- Aim
Print, exactly and with both ends included, the lines below that run from the one containing "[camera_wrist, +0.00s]" to the one containing "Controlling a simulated". Pictures are omitted.

☆ ☆ ☆

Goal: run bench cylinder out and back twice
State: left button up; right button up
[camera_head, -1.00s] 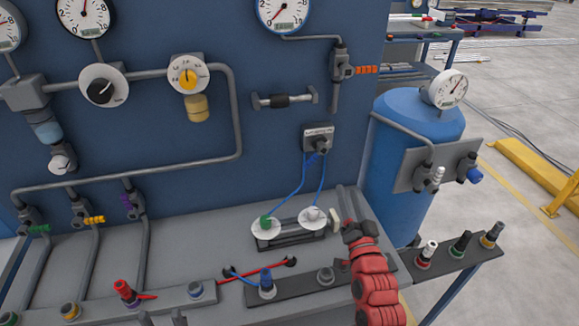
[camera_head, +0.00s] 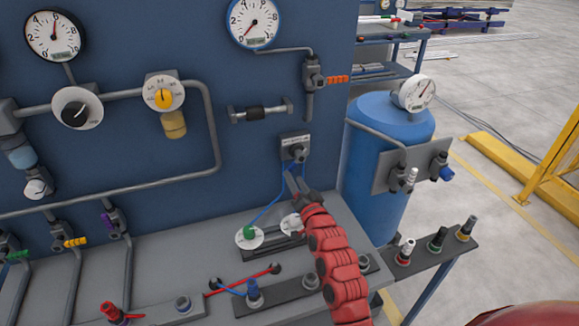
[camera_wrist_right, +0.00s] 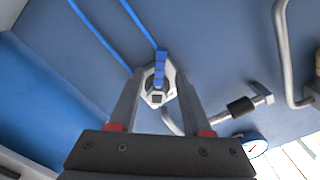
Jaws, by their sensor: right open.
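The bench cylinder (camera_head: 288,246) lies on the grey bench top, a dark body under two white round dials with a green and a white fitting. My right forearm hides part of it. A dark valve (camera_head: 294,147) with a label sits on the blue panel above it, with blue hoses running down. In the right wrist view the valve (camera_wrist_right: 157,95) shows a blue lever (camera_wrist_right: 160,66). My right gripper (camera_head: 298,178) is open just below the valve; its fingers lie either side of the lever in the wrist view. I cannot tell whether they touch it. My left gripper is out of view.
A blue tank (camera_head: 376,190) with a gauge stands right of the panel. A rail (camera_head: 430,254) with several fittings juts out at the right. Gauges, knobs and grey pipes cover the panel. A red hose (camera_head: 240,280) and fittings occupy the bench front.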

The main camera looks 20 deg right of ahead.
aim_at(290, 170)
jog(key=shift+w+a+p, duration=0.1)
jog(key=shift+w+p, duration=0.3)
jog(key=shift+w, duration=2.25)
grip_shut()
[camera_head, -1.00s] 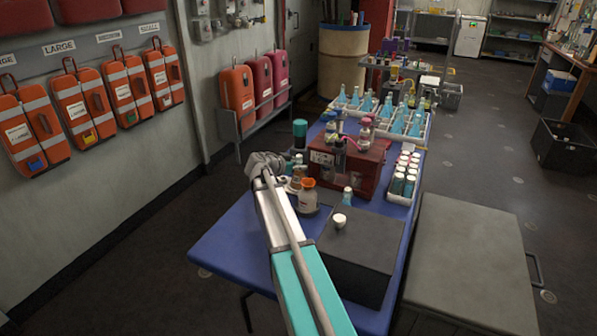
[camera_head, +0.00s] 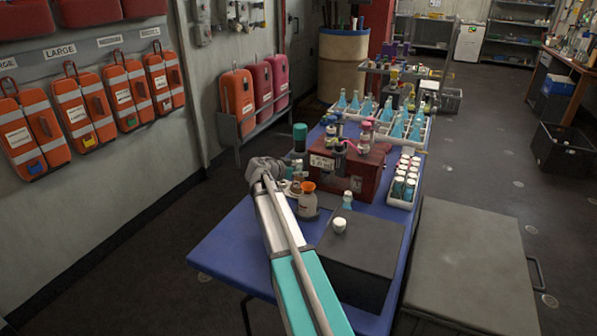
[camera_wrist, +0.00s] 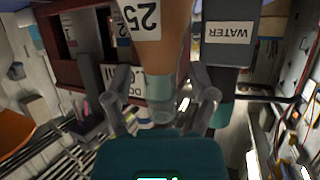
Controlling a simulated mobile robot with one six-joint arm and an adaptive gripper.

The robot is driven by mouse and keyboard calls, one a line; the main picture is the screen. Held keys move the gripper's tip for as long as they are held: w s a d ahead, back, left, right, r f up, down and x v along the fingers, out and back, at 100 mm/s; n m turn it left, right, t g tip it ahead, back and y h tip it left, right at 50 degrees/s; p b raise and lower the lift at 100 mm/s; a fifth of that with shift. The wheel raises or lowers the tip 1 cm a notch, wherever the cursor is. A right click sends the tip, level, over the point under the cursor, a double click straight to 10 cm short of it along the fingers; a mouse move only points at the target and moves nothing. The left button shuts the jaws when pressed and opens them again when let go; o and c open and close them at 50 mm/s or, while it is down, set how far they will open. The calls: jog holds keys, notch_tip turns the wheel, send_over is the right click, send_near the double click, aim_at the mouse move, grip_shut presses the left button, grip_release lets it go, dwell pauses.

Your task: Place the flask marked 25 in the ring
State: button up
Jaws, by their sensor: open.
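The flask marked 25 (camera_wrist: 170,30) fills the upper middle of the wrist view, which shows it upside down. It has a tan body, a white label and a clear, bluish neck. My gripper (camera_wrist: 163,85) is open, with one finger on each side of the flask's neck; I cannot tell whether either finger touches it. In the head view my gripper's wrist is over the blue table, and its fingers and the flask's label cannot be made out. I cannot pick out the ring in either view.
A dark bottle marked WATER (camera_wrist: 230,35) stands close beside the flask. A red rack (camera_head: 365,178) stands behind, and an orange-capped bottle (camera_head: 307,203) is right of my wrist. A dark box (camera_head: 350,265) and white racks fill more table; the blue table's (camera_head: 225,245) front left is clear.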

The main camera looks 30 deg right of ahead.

☆ ☆ ☆

- Exercise output
[camera_wrist, +0.00s] 
Controlling a simulated mobile robot with one six-joint arm and an adaptive gripper.

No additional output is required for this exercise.